La constitution des contextes de sens.[6]

      Voilà qui met de l'avant l'individu dans sa singularité au grand dam d'un fondateur de la sociologie comme Durkheim qui a toujours approché la personne comme une catégorie collective d'emblée et définitivement. Mais avant de se tourner du côté de la discipline sociologique consacrée, restons un moment sur cette liaison de pouvoir et de construction dégagée par les ethnométhodologues. Schütz, phénoménologue et élève de Husserl, propose la typification comme moyen de connaissance, c'est-à-dire la manière de classer les phénomènes pour être capable de les reconnaître. La première expérience par type ou typicalité est déjà présente dans la typification. C'est d'ailleurs l'expérience que fait tout un chacun dans l'apprentissage d'une langue étrangère à comprendre. Ici, celui qui va sur le terrain de la langue étrangère (et c'est vrai aussi pour le traducteur) va avoir à faire - même s'il a un peu appris formellement dans un laboratoire chez lui de la structure de la langue - avec l'expérience du 'son étranger'; même s'il en a le type, il ne pourra pas forcément le reconnaître chez ses interlocuteurs du pays avant qu'il ne se soit habitué, c'est-à-dire fait l'oreille. Et la reproduction du son va peut-être se faire une centaine de fois de travers avant qu'il ne soit correct, c'est-à-dire stabilisé et compréhensible par son entourage. Il sera en somme assez juste pour être reconnaissable et va devenir une habitude de recognition pour l'apprenti linguiste, en immersion.

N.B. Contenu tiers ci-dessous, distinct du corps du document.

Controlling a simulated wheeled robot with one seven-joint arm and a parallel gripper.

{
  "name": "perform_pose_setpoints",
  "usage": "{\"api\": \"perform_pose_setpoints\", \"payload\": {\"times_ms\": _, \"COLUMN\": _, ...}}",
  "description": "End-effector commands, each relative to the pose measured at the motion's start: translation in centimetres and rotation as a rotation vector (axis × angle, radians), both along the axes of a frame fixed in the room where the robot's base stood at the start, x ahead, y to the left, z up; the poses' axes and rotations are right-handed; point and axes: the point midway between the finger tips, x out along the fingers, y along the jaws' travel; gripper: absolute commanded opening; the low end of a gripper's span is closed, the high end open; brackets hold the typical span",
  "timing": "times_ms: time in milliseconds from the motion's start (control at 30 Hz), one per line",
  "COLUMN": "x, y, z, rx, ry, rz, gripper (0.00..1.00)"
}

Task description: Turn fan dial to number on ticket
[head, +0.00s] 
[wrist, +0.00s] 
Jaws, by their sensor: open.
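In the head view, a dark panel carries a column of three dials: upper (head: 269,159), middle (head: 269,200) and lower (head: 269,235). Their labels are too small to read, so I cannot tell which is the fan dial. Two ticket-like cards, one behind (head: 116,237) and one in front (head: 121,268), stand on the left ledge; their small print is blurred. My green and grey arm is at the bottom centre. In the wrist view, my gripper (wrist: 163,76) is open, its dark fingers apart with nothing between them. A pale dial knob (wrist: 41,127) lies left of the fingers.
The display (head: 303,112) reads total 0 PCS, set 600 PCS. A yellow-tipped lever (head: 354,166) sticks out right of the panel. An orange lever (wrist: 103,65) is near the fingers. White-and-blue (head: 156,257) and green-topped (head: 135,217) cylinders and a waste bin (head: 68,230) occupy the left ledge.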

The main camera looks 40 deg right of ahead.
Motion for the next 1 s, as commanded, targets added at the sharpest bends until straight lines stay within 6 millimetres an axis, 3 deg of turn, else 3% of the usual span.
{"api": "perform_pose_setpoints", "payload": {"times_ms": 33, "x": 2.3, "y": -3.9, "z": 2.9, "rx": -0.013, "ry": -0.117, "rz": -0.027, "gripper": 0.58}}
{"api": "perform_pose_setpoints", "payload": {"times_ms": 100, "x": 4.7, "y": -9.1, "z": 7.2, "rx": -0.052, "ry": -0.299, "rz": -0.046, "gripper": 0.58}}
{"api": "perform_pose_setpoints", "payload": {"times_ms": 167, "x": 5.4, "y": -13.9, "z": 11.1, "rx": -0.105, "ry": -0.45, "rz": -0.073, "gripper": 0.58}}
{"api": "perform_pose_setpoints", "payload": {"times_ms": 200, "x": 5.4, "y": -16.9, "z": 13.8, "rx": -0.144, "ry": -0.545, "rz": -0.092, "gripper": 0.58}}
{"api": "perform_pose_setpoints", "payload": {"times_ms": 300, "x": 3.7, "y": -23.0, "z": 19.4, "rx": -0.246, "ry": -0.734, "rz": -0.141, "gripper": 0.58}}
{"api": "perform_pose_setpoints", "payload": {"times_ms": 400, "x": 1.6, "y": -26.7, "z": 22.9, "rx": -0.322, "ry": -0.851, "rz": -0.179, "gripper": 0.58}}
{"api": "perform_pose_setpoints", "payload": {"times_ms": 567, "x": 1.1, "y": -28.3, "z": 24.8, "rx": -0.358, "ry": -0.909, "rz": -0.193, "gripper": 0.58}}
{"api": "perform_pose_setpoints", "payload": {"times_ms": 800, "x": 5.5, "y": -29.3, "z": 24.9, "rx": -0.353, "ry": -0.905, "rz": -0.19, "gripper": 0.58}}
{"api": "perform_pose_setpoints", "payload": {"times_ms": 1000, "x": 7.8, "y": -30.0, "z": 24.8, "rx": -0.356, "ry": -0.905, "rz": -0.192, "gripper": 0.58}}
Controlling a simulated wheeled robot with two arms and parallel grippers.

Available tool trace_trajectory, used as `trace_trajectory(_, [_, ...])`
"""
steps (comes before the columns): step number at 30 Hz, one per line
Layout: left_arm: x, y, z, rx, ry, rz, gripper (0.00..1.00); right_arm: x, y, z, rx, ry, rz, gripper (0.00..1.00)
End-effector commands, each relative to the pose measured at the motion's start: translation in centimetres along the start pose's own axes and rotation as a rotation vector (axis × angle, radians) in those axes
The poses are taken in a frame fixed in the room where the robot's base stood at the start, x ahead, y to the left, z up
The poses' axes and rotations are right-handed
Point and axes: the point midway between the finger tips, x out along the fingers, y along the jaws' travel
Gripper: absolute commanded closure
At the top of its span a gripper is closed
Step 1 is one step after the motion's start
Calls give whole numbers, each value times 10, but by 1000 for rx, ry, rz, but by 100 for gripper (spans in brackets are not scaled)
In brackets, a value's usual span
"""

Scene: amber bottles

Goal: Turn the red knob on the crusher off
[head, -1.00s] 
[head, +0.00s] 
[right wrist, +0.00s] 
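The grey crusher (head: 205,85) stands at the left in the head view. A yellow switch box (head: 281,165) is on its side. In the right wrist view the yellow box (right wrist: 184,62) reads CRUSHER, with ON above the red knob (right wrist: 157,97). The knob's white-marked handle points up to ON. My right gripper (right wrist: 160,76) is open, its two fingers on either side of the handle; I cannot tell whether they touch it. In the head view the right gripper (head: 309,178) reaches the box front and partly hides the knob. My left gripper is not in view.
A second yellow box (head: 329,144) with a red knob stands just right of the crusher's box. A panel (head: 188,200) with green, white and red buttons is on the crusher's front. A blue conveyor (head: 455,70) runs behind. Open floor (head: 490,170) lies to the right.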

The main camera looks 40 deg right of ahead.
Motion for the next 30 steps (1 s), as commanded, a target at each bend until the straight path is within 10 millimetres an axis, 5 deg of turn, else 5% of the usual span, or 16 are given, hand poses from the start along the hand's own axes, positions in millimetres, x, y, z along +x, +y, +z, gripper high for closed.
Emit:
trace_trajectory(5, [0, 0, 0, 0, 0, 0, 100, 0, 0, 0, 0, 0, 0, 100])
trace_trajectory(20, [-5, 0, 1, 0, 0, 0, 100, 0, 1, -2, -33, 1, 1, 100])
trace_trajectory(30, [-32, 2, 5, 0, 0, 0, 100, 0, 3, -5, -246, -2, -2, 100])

      Même si la langue au départ a du sens pour l'étranger parce qu'il en a compris la grammaire, les verbes, les noms... elle n'est pas vivante. On pourrait dire ainsi que la grammaire, la syntaxe vont permettre de mettre en action une langue "au sens de la praxis opérante" alors que l'usage de la langue va permettre sa compréhension au sens de "la parole vivante". Si l'on reste sur la structure de langue chère à l'étude des linguistes comme A. Martinet, on saura tout expliquer de la logique de la langue sans rien comprendre de la langue en immersion. Au point que Wittgenstein peut dire dans grammaire philosophique que l'on peut parler pour finir sans comprendre - tout en se comprenant puisque la langue est un système clos dont le champ pour finir est rejeté hors du champ de compréhension.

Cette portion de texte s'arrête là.